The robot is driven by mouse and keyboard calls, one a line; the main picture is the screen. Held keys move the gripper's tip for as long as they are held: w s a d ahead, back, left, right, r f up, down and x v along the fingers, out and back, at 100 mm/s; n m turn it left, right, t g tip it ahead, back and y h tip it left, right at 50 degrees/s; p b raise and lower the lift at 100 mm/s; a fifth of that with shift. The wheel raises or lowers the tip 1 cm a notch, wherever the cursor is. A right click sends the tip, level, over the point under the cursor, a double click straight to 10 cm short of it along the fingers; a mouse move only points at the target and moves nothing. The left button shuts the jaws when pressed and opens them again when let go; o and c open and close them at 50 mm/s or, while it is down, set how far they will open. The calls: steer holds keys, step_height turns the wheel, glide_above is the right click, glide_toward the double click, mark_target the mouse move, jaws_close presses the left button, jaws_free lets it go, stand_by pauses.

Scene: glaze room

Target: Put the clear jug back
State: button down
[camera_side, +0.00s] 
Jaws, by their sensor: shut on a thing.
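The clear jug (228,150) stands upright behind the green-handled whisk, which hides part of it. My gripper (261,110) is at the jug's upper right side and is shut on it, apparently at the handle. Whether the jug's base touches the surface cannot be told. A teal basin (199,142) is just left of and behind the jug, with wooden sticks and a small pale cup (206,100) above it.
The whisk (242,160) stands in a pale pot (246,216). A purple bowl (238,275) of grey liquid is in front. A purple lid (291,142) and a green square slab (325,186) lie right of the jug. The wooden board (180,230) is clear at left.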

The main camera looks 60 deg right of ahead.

BRIEF
Show the data once more, exactly as it was written.

SOLUTION TO THIS TASK
The robot is driven by mouse and keyboard calls, one a line; the main picture is the screen. Held keys move the gripper's tip for as long as they are held: w s a d ahead, back, left, right, r f up, down and x v along the fingers, out and back, at 100 mm/s; n m turn it left, right, t g tip it ahead, back and y h tip it left, right at 50 degrees/s; p b raise and lower the lift at 100 mm/s; a fifth of that with shift. The wheel raises or lowers the tip 1 cm a notch, wherever the cursor is. A right click sends the tip, level, over the point under the cursor, a double click straight to 10 cm short of it along the fingers; a mouse move only points at the target and moves nothing. The left button shuts the jaws when pressed and opens them again when let go; o and c open and close them at 50 mm/s or, while it is down, set how far they will open. The calls: steer holds keys, step_height turns the wheel, glide_above is the right click, glide_toward the double click, mark_target the mouse move, jaws_close presses the left button, jaws_free lets it go, stand_by pauses.

Scene: glaze room

Target: Put the clear jug back
State: button down
[camera_side, +0.00s] 
Jaws, by their sensor: shut on a thing.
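The clear jug (228,150) stands upright behind the green-handled whisk, which hides part of it. My gripper (261,110) is at the jug's upper right side and is shut on it, apparently at the handle. Whether the jug's base touches the surface cannot be told. A teal basin (199,142) is just left of and behind the jug, with wooden sticks and a small pale cup (206,100) above it.
The whisk (242,160) stands in a pale pot (246,216). A purple bowl (238,275) of grey liquid is in front. A purple lid (291,142) and a green square slab (325,186) lie right of the jug. The wooden board (180,230) is clear at left.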

The main camera looks 60 deg right of ahead.

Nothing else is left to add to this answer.